The public transport is great. You’ve got two train stations to pick from. You’ve got a million buses, so it’s good for that kind of thing, especially for the young people getting about that is definitely a big plus!
What advice would you give to somebody thinking about becoming a Supported Lodgings host?
They should consider their own personal circumstances first to make sure that they that they feel that they are ready to give that kind of support to a young person – a young person may have very varied needs.
A lot of Supported Lodgings is about helping somebody who is still a teenager and not yet, you know, an adult. You’ve got to feel comfortable with the idea of having somebody who is nearly a fully grown adult living in your home.
But you are there to support them, and a lot of the time they’re going to feel vulnerable. They’re going to feel, you know, wary of living in a home with a family potentially.
You’ve got to think about how a young person might fit into your home and with your family. But I don’t feel that should be a barrier necessarily. I’ve talked with other Supported Lodging hosts who have teenage children of their own, and they thought that that was the best fit because then they would have people who, you know, were their peers in a way to kind of help them settle. But again, there’s nothing stopping you from being a Supported Lodgings host if you don’t have your own children or you’ve never had your own children.

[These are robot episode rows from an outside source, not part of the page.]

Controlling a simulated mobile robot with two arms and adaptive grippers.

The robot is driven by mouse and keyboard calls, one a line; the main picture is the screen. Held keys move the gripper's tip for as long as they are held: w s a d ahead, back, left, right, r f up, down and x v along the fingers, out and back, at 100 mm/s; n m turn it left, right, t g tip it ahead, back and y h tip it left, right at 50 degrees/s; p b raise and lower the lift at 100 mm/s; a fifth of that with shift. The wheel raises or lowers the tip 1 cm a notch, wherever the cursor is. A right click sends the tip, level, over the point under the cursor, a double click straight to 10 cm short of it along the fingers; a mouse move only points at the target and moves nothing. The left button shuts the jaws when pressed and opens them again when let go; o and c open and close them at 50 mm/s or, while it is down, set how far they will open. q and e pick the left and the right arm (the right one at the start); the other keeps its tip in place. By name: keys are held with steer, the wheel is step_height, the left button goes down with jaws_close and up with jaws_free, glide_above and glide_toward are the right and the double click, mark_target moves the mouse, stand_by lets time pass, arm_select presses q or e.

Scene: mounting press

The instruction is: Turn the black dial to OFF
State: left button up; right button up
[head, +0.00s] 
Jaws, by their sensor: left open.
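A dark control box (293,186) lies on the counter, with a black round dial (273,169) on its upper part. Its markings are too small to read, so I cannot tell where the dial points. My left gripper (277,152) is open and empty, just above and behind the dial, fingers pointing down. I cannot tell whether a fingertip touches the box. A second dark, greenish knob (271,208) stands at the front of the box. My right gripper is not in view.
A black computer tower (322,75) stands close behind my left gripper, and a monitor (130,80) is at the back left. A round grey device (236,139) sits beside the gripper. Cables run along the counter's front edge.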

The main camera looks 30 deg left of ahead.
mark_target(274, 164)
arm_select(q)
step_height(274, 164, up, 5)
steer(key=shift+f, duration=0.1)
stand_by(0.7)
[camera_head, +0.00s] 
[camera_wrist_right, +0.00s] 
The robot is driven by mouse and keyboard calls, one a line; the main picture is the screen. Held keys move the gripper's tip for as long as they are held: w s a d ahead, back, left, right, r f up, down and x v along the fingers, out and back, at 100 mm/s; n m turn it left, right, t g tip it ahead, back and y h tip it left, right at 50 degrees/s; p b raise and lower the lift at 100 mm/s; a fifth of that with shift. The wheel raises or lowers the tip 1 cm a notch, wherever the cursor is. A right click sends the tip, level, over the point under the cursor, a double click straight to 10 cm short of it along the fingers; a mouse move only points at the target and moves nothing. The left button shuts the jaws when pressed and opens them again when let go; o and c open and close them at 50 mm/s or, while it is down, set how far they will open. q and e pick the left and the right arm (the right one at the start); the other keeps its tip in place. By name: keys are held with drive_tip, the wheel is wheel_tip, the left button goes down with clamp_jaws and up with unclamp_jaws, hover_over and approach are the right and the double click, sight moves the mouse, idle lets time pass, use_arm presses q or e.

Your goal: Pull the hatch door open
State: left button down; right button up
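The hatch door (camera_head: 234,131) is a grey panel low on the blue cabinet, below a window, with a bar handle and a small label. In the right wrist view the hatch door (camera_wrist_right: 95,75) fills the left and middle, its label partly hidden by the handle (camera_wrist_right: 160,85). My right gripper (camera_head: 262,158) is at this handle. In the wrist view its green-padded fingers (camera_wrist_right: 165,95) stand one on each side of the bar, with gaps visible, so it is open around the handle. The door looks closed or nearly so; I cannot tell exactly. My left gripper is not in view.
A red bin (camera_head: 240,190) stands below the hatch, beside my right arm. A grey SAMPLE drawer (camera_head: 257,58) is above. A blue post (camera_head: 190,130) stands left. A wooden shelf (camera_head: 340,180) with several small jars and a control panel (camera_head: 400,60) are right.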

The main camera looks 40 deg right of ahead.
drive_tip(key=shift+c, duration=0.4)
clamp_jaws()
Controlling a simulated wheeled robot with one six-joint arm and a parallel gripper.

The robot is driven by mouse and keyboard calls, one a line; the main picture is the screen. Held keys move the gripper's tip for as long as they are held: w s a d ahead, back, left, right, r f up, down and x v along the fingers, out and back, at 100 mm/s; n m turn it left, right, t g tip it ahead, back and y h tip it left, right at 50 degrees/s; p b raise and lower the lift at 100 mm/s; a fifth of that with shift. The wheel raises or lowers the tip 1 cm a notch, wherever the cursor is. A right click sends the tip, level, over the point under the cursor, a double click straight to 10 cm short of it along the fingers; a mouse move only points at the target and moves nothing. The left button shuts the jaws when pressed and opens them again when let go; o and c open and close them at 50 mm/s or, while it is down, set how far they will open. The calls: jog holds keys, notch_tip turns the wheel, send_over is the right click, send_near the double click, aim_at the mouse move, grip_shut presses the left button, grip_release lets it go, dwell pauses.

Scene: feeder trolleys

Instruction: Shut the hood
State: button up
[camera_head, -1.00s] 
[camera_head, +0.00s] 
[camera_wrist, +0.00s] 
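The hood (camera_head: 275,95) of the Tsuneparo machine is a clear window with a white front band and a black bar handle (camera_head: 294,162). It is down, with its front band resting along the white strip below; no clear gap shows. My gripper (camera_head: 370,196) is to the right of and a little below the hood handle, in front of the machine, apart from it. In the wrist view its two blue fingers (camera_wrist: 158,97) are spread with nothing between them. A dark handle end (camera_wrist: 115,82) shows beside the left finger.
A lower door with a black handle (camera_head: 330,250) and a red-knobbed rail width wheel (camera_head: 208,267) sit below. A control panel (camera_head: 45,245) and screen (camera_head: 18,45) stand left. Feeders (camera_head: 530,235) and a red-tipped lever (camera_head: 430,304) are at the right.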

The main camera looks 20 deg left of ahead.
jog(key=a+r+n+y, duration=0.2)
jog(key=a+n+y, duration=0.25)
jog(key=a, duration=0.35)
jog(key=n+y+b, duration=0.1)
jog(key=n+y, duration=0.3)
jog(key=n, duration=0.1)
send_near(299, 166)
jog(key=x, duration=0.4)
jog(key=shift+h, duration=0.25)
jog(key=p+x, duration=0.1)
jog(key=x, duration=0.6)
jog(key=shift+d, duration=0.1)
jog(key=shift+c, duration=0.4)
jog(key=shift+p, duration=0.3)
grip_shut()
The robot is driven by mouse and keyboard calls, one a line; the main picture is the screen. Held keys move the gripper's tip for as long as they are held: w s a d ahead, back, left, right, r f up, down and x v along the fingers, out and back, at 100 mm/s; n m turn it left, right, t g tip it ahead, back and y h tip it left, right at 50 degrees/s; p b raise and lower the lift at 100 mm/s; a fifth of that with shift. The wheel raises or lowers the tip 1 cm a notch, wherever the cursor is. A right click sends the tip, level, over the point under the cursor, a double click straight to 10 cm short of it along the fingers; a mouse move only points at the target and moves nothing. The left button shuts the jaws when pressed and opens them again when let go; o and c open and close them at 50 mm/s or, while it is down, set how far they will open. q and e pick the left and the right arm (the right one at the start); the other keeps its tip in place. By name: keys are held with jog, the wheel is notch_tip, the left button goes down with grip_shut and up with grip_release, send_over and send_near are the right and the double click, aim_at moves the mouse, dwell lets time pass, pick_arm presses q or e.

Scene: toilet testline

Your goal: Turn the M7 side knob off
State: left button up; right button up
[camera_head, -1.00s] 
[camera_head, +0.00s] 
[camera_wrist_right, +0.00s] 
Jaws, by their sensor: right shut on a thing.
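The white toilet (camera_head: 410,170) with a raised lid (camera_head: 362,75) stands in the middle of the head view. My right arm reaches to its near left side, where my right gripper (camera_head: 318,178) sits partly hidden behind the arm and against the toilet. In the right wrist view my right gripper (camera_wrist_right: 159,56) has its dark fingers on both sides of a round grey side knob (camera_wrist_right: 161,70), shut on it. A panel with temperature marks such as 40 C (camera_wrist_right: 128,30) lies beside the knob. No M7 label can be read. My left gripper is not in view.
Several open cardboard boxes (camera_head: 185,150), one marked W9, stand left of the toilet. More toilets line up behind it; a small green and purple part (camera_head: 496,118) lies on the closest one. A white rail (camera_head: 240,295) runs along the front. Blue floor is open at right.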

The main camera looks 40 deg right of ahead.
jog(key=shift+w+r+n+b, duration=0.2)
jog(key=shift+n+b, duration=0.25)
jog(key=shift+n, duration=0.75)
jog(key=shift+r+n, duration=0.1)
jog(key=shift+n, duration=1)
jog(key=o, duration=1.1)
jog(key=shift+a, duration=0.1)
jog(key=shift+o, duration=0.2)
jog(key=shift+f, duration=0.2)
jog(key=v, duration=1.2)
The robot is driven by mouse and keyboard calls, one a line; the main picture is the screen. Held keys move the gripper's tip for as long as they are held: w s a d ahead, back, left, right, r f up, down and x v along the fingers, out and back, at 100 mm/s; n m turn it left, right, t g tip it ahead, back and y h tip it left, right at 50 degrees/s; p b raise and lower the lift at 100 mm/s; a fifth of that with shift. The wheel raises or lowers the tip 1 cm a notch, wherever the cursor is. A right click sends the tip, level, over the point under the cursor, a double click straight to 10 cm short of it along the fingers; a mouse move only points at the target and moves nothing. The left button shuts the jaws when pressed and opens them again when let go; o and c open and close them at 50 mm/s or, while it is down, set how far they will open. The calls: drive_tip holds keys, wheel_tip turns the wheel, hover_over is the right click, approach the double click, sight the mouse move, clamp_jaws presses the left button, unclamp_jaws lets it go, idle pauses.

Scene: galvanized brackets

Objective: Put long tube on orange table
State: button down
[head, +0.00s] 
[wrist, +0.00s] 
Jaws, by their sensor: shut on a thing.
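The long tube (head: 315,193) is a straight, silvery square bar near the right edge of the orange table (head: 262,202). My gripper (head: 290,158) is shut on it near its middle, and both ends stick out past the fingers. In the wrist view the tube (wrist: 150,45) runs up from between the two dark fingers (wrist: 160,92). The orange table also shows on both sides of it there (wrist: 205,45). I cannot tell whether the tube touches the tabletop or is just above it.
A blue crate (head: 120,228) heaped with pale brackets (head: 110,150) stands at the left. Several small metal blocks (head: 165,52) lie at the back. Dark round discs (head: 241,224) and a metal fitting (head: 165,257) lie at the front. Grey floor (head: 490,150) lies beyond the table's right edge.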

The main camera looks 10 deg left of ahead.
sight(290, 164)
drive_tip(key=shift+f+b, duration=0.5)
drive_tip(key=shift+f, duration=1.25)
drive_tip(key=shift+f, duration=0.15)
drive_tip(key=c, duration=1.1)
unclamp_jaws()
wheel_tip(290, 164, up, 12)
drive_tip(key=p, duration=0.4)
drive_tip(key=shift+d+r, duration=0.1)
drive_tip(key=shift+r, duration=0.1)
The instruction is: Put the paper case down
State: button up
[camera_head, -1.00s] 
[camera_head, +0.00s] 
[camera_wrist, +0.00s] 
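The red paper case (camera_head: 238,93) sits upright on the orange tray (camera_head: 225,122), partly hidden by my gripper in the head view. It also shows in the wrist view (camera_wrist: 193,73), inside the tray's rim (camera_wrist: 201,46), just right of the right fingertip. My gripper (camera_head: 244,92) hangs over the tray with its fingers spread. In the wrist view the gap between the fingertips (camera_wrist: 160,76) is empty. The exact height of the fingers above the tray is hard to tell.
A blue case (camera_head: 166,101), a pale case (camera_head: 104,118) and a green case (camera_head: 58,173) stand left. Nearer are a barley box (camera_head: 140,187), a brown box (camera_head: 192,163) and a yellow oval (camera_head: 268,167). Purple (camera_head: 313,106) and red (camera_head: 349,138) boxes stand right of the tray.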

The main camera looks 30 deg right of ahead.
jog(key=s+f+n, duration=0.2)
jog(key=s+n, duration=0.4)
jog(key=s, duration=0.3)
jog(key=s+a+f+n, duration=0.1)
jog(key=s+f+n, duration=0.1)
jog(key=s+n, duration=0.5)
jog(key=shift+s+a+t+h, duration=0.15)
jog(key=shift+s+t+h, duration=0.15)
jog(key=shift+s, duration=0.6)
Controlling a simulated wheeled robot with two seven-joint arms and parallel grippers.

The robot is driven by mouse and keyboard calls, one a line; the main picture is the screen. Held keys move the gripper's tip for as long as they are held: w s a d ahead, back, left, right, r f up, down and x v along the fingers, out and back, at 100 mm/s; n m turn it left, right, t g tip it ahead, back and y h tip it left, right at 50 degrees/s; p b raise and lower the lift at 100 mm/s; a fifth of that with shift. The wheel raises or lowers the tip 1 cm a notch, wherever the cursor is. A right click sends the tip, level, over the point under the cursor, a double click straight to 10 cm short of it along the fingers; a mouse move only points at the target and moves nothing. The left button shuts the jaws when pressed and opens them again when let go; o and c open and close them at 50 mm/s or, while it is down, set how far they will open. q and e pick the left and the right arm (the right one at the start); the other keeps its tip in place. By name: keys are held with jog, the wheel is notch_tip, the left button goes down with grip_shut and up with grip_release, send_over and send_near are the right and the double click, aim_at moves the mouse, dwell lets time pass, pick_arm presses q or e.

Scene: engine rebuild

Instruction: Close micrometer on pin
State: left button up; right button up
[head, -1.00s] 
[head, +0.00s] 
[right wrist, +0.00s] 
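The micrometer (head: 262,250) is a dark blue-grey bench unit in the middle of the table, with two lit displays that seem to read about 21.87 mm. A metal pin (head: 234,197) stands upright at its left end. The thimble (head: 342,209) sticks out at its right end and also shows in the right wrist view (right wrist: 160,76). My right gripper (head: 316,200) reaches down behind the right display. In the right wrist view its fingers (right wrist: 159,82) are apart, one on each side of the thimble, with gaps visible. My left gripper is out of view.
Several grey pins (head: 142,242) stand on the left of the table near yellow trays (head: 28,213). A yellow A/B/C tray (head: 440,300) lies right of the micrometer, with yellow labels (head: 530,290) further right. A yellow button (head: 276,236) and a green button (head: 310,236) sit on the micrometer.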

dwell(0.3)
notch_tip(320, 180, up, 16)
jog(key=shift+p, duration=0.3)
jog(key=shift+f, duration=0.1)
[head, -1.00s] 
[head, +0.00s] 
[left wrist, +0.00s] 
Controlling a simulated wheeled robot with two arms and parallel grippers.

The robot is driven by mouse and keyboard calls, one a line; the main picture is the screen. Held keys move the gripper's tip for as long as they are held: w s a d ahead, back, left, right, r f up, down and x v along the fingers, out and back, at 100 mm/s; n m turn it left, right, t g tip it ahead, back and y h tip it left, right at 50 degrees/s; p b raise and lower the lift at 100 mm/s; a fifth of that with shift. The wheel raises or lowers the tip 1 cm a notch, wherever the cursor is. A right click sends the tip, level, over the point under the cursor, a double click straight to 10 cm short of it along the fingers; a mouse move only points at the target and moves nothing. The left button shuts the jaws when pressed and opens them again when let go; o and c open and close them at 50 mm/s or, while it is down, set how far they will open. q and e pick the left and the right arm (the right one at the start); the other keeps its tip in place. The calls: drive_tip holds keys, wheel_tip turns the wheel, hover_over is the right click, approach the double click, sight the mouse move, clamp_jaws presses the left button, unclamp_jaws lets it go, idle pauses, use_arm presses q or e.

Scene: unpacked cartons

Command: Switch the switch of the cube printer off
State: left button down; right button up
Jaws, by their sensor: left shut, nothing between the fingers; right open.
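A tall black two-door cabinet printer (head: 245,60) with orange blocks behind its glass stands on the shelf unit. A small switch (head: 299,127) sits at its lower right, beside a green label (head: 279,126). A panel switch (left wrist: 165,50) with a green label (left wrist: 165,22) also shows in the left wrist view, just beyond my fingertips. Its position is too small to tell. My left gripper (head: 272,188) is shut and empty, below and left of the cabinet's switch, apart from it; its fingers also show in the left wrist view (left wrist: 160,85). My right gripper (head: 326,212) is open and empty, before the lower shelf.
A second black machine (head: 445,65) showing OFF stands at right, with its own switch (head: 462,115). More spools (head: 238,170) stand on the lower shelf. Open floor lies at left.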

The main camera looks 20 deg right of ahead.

I have no intention of having my own children ever. But for me, teenagers are the light of my life. They make life interesting and fabulous, so it works for us. And I think you’ve kind of got to make that judgement yourself.
Know that there are going to be amazing, lovely times, but also challenges that maybe you don’t foresee. But yeah, I think it’s an amazing thing to think about doing, because there are so many young people out there who need support, who have never had that or haven’t had it for a while, and you can give that kind of stability before they move on to independent living.